Commission pitches sculpture symposium repeat

Three sculptures still stand in Lake Country parks as a legacy to an Okanagan Valley-wide sculpture symposium held in 2002.

Kevin Parnell

Black Press

Three sculptures still stand in Lake Country parks as a legacy to an Okanagan Valley-wide sculpture symposium held in 2002.

Now the Lake Country public arts commission is hoping that the district can again benefit from world class sculpting as it looks to host a sculpture symposium in 2017. It would coincide with Canada’s 150th birthday, would honour First Nations in the area and enrich the future trail loop around Wood Lake on the Okanagan Rail Trail and Pelmewash Parkway.

The arts commission is going to apply for a $100,000 grant under the federal government’s Canada 150 program in an attempt to host the symposium next July.

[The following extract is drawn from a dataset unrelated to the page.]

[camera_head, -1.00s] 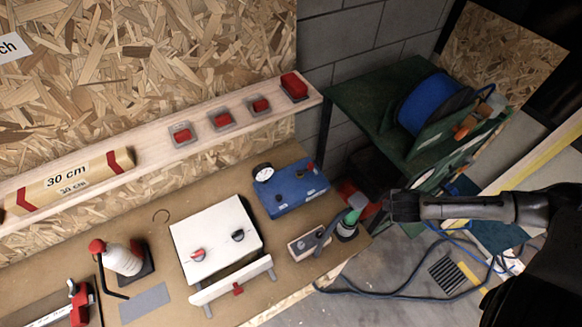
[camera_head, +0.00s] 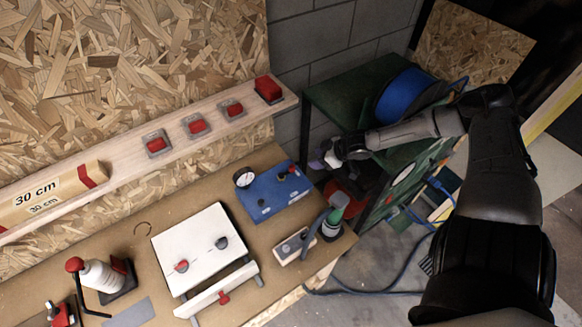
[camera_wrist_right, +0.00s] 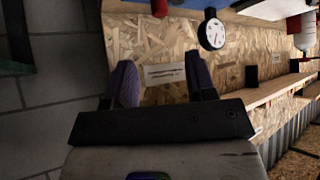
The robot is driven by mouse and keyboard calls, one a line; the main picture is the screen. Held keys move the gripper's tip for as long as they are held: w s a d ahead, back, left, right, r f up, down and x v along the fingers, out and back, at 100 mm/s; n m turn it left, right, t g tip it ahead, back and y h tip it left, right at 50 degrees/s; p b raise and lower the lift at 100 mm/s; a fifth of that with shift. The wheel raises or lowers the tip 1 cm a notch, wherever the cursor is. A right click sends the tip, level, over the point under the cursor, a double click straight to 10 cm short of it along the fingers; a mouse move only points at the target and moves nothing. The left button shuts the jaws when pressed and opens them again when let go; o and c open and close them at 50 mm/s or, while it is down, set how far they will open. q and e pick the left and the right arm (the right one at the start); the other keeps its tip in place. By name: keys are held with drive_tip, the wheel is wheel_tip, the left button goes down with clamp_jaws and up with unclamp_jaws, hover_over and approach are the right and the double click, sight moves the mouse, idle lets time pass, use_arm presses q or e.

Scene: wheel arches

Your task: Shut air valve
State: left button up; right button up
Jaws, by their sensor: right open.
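A blue box (camera_head: 275,192) stands at the back right of the workbench, with a round pressure gauge (camera_head: 243,178) at its left end and a small red knob (camera_head: 293,169) at its right end. I cannot tell for sure which part is the air valve. My right gripper (camera_head: 322,161) is open just right of the red knob, apart from it. In the wrist view its two purple-grey fingers (camera_wrist_right: 162,78) are spread with nothing between them. That view also shows the red knob (camera_wrist_right: 159,8) and the gauge (camera_wrist_right: 211,31) beyond the fingertips. My left gripper is out of view.
A white panel box (camera_head: 198,246) with two knobs and a bottle with a green top (camera_head: 334,217) stand on the workbench (camera_head: 140,214). A shelf with red buttons (camera_head: 268,88) runs behind. A green cart (camera_head: 335,100) with a blue reel (camera_head: 404,92) stands beyond my gripper.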

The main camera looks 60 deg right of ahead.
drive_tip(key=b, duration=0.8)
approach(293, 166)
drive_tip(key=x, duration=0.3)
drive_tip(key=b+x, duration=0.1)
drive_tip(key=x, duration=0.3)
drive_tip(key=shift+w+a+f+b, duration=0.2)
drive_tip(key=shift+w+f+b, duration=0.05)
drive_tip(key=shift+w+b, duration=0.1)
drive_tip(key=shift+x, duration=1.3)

If the grant application is successful, the symposium would likely be held in Woodsdale Park, where the Okanagan Rail Trail passes by.

The symposium will have a First Nations theme.

“I think there is a lot that Lake Country should and can do in order to become more informed about our First Nations’ people,” said public arts commission chairperson Sharon McCoubrey. “I feel this event will be one way in which we can honour our First Nations and profile them. The intent would be to have half of the commissioned artists to be First Nations’ artists.”

McCoubrey said the arts commission has been thinking about hosting a sculpture symposium in Lake Country for some time. Originally they had hoped to host it on Pelmewash Parkway but the old Highway 97 won’t be ready for Lake Country to use next year. But with the development of the Okanagan Rail Trail and Pelmewash eventually combining to make a loop around Wood Lake, the Woodsdale Park location would also be ideal for the sculptors and onlookers.

“As the trail around the lake gets developed over the next decade, it’s going to be such an amazing asset for Lake Country,” said McCoubrey. “We would like to be able to add enhancements and points of interest so that it could be a very enriched walk around the lake. So we see this (sculpture) event as the beginning or part of the trail development.”

In 2002, a valley-wide sculpture symposium was held all the way from Osoyoos to Kamloops.

It was a large event that went on for four months. In Lake Country three sculptors produced works: Chinese sculpture Shangxi Zhu created Entrance to the Valley while Toru Fujibayashi’s moulded Circle of Life. Both marble creations are in Swalwell Park while a third, called Dancing Goose, stands in Beasley Park.

McCoubrey said the 2002 symposium had its problems but Lake Country’s part of the event went well. She stressed that the 2017 planned event would be a much smaller and simpler symposium specific only to Lake Country. The arts commission will be sending off the grant application soon with the hope of getting started on the event by the end of the year.